Implementing sustainable tourism usually comes along with increasing costs, offering value for money, and aims at not selling away too cheap (Davos Tourismus, 2003; Kirstges, 2003). The downturn of this is the risk of developing “elite-tourism” as it may already be observed in Davos (Switzerland) - a form of tourism affordable only to the upper, privileged market and excluding those belonging to weaker social classes. Since vacation appears to be a merit good that should be made available to every person within a society (Bochert, 2007), this would be a very doubtable outcome. Moreover, the ability to afford high-quality goods does not necessarily suggest polished manners. Especially intercultural differences may lead to different perceptions and dislikes among tourists and hosts, as it may be indicated by various surveys on “best” (e.g. Japanese, Americans, Swiss) and “worst” (e.g. French, Indian, Chinese) tourists (jaunted.com, 2007; newkerala.com, 2007; timesofindia.indiatimes.com, 2007). Therefore, tourists may to some extent be tolerated since they generate economic gains, but whether they are always appreciated is a different question.
This section has shown that global tourism will continue to grow and highlighted the potentials of the tourism industry as an important contributor to economic development, especially if other resources are short. However, opportunity costs need to be taken into consideration as well as the risk of dependence when deciding on whether or not to engage in tourism. The tourism industry is made up of a complex set of various directly and indirectly involved businesses as well as governmental and non-governmental institutions which makes it difficult to reconcile the different voices of the industry. Both rising awareness of the various negative impacts of tourism and the emergence of the “new tourist” are calling for a sustainable approach for developing tourism. However, this is not an easy task, since the definition of the WCED on sustainable development is rather broad and leaves great room for interpretations. Further, due to the distinct stakeholders involved it is challenging to find a consensus and to define a common “roadmap” especially in terms of destination management. Sustainable tourism development aims at finding an equation of regional development with ecological and social responsibility.
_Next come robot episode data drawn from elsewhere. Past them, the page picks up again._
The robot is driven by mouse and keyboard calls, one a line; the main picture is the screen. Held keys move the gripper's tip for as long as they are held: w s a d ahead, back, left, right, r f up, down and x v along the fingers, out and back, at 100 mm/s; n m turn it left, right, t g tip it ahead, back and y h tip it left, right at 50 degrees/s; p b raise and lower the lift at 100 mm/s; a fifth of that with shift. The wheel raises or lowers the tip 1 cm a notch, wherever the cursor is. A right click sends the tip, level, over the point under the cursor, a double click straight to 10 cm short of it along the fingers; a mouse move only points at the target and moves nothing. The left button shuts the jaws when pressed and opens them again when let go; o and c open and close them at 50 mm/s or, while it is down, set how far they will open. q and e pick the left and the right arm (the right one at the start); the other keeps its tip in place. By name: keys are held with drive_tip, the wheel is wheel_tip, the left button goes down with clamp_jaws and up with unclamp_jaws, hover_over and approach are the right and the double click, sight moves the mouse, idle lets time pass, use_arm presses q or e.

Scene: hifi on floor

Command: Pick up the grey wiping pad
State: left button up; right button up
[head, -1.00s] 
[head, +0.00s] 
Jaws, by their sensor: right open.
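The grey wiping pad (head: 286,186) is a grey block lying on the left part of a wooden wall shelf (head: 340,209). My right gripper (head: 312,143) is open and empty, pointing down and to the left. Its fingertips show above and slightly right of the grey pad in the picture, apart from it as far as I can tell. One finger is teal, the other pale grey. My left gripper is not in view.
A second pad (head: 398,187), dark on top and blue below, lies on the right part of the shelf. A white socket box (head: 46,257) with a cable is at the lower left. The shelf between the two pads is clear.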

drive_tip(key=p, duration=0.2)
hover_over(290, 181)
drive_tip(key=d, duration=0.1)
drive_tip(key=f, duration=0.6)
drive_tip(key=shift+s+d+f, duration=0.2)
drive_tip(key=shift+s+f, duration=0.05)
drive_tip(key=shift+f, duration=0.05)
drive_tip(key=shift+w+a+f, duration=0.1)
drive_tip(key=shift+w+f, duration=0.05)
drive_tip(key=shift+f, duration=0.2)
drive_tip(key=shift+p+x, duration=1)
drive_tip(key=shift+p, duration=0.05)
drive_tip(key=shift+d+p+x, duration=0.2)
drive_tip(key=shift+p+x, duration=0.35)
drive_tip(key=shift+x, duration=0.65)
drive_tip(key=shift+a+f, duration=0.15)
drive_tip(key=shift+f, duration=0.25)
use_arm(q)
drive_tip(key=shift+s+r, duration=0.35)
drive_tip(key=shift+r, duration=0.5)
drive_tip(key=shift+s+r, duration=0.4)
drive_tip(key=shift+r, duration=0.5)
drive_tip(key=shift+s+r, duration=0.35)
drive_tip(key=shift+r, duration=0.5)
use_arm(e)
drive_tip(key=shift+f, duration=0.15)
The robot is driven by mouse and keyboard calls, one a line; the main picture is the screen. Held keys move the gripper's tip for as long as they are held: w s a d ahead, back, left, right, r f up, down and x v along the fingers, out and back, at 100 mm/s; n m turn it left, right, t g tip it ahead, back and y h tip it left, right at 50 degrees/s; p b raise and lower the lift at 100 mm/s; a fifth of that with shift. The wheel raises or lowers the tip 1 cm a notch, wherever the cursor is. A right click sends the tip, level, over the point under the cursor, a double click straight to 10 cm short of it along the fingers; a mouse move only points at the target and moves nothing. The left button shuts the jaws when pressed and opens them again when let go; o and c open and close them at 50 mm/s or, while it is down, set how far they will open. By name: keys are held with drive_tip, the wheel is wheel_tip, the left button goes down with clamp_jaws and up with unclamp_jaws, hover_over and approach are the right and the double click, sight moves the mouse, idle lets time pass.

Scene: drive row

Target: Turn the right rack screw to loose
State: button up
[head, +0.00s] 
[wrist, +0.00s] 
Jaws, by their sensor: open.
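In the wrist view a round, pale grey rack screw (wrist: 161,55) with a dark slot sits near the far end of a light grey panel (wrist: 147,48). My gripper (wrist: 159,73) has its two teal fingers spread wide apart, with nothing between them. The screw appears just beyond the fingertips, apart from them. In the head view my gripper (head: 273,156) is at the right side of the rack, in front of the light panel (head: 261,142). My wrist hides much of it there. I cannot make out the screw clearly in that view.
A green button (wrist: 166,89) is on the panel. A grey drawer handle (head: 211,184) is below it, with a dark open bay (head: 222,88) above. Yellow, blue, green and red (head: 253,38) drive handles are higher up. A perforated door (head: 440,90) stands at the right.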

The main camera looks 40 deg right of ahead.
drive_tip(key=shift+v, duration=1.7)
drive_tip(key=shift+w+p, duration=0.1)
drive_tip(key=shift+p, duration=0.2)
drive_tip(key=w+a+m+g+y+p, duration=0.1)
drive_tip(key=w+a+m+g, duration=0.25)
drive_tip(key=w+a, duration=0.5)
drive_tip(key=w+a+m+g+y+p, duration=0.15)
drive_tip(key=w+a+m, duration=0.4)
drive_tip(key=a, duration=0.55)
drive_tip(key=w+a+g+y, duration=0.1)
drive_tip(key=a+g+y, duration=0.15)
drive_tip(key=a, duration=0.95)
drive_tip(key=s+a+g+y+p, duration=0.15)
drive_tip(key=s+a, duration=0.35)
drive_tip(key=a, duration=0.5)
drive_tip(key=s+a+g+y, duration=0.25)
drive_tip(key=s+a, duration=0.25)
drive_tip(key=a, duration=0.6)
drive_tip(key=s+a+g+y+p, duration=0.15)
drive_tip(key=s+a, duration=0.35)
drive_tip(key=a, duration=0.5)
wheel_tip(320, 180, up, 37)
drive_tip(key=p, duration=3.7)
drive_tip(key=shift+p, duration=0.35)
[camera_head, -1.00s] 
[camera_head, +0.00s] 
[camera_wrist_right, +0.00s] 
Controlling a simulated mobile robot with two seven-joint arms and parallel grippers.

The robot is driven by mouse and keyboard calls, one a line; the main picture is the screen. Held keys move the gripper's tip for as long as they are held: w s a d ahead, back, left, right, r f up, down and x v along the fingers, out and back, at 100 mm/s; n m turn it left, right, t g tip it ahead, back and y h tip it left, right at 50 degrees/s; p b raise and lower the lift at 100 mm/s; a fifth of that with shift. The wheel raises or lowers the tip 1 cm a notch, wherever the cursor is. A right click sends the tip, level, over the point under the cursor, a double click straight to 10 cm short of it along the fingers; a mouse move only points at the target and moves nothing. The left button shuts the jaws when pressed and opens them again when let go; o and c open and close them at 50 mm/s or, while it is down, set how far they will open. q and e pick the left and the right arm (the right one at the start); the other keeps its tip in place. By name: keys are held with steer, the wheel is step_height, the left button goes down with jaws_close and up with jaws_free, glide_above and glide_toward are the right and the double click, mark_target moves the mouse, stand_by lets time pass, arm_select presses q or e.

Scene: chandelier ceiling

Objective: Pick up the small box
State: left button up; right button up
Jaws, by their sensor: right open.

This can only be achieved for destinations by strategic planning, support and cooperation of the industry, consumer awareness of sustainable and non-sustainable options, and commitment to sustainable objectives. Yet, the different intentions and interests of the parties involved are an obstacle, which needs to be overcome first. The perceived lack of progress demonstrates that changing fundamental societal and economic beliefs and expectations are not easy and that there are no “magic steps” to sustainable development. Hence, the opportunities of marketing towards sustainable tourism development will be discussed in section three.
3 Marketing Sustainable Tourism
To assure a common basis for the discussion on marketing sustainable tourism, the special characteristics of the tourism product need to be discussed, marketing needs to be defined, and the strategic marketing system developed by Lewis and Chambers (1989) is to be explained briefly. Further, options of incorporating the principles of sustainability will be pointed out. It has to be clearly stated that these options are merely possibilities, by no means exhaustive and may not be applicable to all destinations and business due to their respective distinct characteristics.